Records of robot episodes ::
-----

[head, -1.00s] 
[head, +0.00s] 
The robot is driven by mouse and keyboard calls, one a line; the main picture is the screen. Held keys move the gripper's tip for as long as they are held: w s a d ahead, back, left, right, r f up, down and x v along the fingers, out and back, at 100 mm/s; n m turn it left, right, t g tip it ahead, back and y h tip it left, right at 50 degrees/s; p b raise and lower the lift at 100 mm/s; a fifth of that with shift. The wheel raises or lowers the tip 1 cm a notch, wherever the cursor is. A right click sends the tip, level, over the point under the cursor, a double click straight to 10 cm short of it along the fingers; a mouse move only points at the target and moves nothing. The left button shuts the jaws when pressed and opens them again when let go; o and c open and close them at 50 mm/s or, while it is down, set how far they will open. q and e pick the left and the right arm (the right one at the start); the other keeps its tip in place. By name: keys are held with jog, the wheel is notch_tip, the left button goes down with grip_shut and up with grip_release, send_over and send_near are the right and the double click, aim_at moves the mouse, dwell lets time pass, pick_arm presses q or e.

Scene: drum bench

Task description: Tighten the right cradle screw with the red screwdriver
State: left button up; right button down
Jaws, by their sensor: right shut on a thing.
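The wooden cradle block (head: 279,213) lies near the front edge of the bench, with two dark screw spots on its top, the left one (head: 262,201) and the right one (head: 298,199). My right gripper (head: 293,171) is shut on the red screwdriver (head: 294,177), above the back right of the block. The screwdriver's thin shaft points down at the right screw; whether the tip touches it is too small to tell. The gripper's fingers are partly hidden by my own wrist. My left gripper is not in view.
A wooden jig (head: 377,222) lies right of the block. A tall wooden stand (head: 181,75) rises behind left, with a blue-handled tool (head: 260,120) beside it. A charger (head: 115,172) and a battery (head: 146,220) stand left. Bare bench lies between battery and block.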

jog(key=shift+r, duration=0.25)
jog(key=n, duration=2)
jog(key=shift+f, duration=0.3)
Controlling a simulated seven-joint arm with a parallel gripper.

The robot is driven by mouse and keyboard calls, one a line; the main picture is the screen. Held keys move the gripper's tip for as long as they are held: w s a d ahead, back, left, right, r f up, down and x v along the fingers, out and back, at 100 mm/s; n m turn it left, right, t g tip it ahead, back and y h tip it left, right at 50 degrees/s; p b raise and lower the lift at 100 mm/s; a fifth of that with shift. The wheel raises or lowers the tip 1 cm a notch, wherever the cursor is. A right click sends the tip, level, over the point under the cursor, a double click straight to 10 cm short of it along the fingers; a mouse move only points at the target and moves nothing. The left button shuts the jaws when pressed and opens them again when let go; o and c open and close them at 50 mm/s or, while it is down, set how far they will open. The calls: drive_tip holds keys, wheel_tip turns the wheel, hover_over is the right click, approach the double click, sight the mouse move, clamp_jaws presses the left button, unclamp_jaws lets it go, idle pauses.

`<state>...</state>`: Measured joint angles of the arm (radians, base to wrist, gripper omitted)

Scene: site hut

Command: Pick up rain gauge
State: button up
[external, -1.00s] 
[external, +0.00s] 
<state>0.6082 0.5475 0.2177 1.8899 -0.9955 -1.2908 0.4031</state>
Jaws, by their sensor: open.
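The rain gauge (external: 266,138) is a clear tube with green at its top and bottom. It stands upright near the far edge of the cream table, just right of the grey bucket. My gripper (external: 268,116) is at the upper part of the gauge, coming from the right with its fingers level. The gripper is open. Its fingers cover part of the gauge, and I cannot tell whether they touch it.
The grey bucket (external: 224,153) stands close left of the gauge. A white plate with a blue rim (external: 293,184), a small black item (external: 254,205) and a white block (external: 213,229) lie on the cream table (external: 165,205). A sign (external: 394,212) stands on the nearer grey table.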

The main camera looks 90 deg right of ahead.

-----

TASK DESCRIPTION :: Write out every entry again exactly, please, with nothing missing.

ANSWER TO THIS EXERCISE ::
[head, -1.00s] 
[head, +0.00s] 
The robot is driven by mouse and keyboard calls, one a line; the main picture is the screen. Held keys move the gripper's tip for as long as they are held: w s a d ahead, back, left, right, r f up, down and x v along the fingers, out and back, at 100 mm/s; n m turn it left, right, t g tip it ahead, back and y h tip it left, right at 50 degrees/s; p b raise and lower the lift at 100 mm/s; a fifth of that with shift. The wheel raises or lowers the tip 1 cm a notch, wherever the cursor is. A right click sends the tip, level, over the point under the cursor, a double click straight to 10 cm short of it along the fingers; a mouse move only points at the target and moves nothing. The left button shuts the jaws when pressed and opens them again when let go; o and c open and close them at 50 mm/s or, while it is down, set how far they will open. q and e pick the left and the right arm (the right one at the start); the other keeps its tip in place. By name: keys are held with jog, the wheel is notch_tip, the left button goes down with grip_shut and up with grip_release, send_over and send_near are the right and the double click, aim_at moves the mouse, dwell lets time pass, pick_arm presses q or e.

Scene: drum bench

Task description: Tighten the right cradle screw with the red screwdriver
State: left button up; right button down
Jaws, by their sensor: right shut on a thing.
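The wooden cradle block (head: 279,213) lies near the front edge of the bench, with two dark screw spots on its top, the left one (head: 262,201) and the right one (head: 298,199). My right gripper (head: 293,171) is shut on the red screwdriver (head: 294,177), above the back right of the block. The screwdriver's thin shaft points down at the right screw; whether the tip touches it is too small to tell. The gripper's fingers are partly hidden by my own wrist. My left gripper is not in view.
A wooden jig (head: 377,222) lies right of the block. A tall wooden stand (head: 181,75) rises behind left, with a blue-handled tool (head: 260,120) beside it. A charger (head: 115,172) and a battery (head: 146,220) stand left. Bare bench lies between battery and block.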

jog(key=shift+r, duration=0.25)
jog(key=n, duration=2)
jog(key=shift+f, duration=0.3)
Controlling a simulated seven-joint arm with a parallel gripper.

The robot is driven by mouse and keyboard calls, one a line; the main picture is the screen. Held keys move the gripper's tip for as long as they are held: w s a d ahead, back, left, right, r f up, down and x v along the fingers, out and back, at 100 mm/s; n m turn it left, right, t g tip it ahead, back and y h tip it left, right at 50 degrees/s; p b raise and lower the lift at 100 mm/s; a fifth of that with shift. The wheel raises or lowers the tip 1 cm a notch, wherever the cursor is. A right click sends the tip, level, over the point under the cursor, a double click straight to 10 cm short of it along the fingers; a mouse move only points at the target and moves nothing. The left button shuts the jaws when pressed and opens them again when let go; o and c open and close them at 50 mm/s or, while it is down, set how far they will open. The calls: drive_tip holds keys, wheel_tip turns the wheel, hover_over is the right click, approach the double click, sight the mouse move, clamp_jaws presses the left button, unclamp_jaws lets it go, idle pauses.

`<state>...</state>`: Measured joint angles of the arm (radians, base to wrist, gripper omitted)

Scene: site hut

Command: Pick up rain gauge
State: button up
[external, -1.00s] 
[external, +0.00s] 
<state>0.6082 0.5475 0.2177 1.8899 -0.9955 -1.2908 0.4031</state>
Jaws, by their sensor: open.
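The rain gauge (external: 266,138) is a clear tube with green at its top and bottom. It stands upright near the far edge of the cream table, just right of the grey bucket. My gripper (external: 268,116) is at the upper part of the gauge, coming from the right with its fingers level. The gripper is open. Its fingers cover part of the gauge, and I cannot tell whether they touch it.
The grey bucket (external: 224,153) stands close left of the gauge. A white plate with a blue rim (external: 293,184), a small black item (external: 254,205) and a white block (external: 213,229) lie on the cream table (external: 165,205). A sign (external: 394,212) stands on the nearer grey table.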

The main camera looks 90 deg right of ahead.

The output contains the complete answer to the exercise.